* [Directions]
Determine the number of lines containing the word "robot". Reply with it and nothing else.

* [Data shown]

───

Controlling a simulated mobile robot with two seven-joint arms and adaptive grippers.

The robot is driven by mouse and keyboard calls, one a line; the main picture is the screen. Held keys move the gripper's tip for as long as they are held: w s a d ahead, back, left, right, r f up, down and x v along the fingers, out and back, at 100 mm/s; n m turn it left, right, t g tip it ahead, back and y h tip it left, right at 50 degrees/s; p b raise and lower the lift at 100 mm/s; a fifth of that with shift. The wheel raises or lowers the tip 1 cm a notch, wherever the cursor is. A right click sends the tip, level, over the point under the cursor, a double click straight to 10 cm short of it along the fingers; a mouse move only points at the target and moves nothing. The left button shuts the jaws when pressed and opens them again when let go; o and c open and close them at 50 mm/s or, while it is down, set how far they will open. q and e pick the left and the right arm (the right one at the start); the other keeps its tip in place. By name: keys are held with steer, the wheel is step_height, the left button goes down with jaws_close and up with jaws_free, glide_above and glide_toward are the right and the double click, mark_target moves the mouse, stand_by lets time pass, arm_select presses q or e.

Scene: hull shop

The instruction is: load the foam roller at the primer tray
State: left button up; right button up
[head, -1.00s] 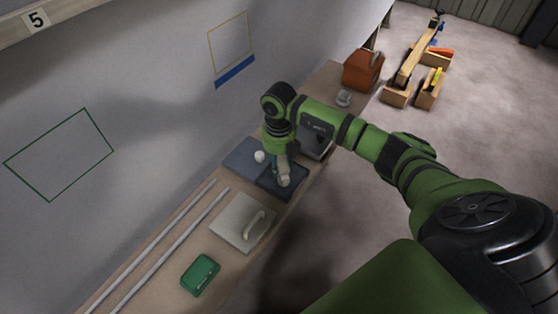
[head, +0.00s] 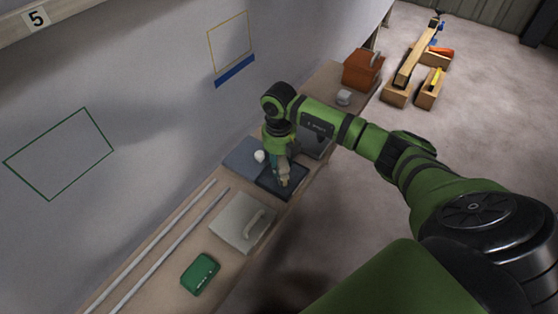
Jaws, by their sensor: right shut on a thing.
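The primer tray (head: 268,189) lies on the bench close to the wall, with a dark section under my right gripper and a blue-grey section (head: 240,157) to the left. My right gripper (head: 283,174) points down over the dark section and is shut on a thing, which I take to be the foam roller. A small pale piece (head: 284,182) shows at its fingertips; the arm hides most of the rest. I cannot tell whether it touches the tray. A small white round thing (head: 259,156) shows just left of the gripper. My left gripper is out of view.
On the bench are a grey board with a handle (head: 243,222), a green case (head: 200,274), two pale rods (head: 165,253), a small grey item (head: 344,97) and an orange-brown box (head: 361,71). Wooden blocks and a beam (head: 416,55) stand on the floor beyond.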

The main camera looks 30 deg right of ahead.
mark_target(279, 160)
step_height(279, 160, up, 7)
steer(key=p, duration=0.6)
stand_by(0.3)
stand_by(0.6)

───

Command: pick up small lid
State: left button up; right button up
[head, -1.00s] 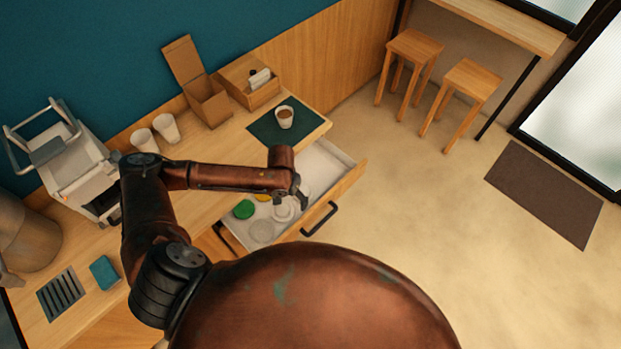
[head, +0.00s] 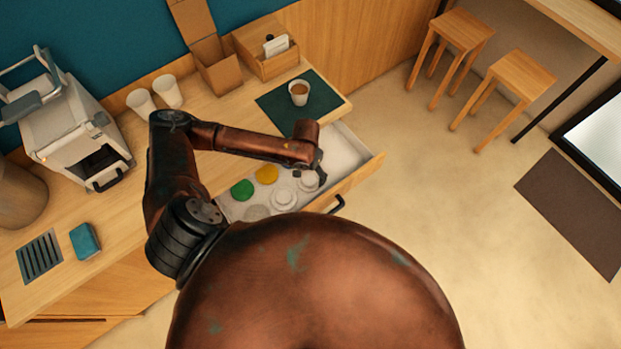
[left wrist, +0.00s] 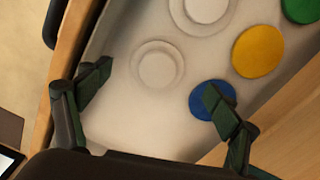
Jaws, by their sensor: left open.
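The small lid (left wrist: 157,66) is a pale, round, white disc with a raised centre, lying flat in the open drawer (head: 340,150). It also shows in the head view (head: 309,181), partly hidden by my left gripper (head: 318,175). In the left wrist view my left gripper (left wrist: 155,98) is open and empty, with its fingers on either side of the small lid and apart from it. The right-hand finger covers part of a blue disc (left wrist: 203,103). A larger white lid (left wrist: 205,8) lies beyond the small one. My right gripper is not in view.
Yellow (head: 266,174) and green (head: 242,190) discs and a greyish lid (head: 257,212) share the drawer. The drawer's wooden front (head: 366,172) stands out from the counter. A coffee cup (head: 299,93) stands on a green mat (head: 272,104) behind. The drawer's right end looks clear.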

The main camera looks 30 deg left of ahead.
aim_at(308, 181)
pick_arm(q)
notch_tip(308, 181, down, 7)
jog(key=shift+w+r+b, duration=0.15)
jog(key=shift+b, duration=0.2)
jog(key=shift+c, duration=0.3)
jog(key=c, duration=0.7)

───

* [Exercise result]
2